Human agency in post-automation: an analysis into the appropriation of digital design and fabrication technologies by crafters and coders in non-industrial settings  
Cian O'Donovan (UCL) Adrian Smith (University of Sussex)

Paper short abstract:

This paper examines how non-industrial digital fabrication activities are opening up 'automation' technologies to 'post-automation' appropriations. We assess evidence for sociotechnical relations based in care for other people and materials, and discuss implications for human agency.

Paper long abstract:

Recent transformations of traditional production logics and processes into non-industrial settings such as makerspaces have been accompanied by the appropriation of tools such CAD/CAM, 3D printers, laser cutters and routers. Computer-controlled technologies that once deskilled and damaged manufacturing worker communities are now celebrated by enthusiasts as providing new skills and users with new capacities for human development. In this paper, we examine how non-industrial digital fabrication activities are opening up ostensibly 'automation' technologies (or not) to what we label post-automation appropriations. In these settings we seek evidence for sociotechnical relations based in care for other people, for materials, and for the consequences of manufacture, good and bad and ask what implications for human agency?
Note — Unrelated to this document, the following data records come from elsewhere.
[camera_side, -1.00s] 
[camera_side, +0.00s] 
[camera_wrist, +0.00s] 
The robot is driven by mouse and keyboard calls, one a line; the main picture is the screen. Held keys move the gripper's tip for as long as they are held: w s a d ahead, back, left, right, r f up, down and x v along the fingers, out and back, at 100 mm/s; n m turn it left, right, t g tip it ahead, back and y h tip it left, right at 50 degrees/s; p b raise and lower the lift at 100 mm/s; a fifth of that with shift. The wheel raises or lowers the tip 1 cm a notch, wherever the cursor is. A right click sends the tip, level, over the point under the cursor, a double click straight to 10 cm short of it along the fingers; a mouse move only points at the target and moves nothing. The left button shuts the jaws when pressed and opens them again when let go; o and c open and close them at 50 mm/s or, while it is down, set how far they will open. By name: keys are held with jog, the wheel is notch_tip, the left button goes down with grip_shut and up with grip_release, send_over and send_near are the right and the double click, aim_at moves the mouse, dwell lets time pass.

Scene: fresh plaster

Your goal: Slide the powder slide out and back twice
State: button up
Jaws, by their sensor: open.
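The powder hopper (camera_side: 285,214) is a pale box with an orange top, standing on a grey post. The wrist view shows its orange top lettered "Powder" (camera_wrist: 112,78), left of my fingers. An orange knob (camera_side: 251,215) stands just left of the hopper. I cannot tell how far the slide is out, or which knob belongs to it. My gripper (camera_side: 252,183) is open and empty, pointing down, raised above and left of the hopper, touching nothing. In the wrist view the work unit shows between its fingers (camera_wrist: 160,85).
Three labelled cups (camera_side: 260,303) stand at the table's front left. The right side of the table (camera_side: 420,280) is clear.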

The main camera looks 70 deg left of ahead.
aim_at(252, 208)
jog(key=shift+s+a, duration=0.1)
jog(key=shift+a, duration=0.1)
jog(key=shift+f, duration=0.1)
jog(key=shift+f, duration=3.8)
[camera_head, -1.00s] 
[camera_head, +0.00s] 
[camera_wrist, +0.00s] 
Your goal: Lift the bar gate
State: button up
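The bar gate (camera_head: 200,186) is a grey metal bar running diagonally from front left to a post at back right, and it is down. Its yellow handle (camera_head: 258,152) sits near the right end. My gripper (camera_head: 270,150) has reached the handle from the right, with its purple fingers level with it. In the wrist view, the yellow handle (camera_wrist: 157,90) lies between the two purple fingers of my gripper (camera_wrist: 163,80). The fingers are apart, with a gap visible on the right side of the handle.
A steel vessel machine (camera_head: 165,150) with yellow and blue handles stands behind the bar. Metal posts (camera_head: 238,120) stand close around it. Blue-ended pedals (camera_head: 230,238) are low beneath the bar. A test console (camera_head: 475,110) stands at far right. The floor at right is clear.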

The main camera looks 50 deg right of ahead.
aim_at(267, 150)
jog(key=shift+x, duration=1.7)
Q methodology is used to appraise differences in subjective user-experiences of individuals in two groups; 'crafters' who use digital technologies from a position rooted in working with materials, and 'coders' who come to digital fabrication from the realm of software and programming. The paper contributes a robust range of experience viewpoints that inform the future development of digital fabrication technologies and debates about automation, well-being and human development. Despite fears of automation threatening jobs and sustainability, we find evidence of the opening-up of technologically circumscribed human agency at the very sites of technological diffusion where we might most expect freedoms to be diminished. However, attention is drawn to limitations of this agency across a number of life and work domains and implications discussed.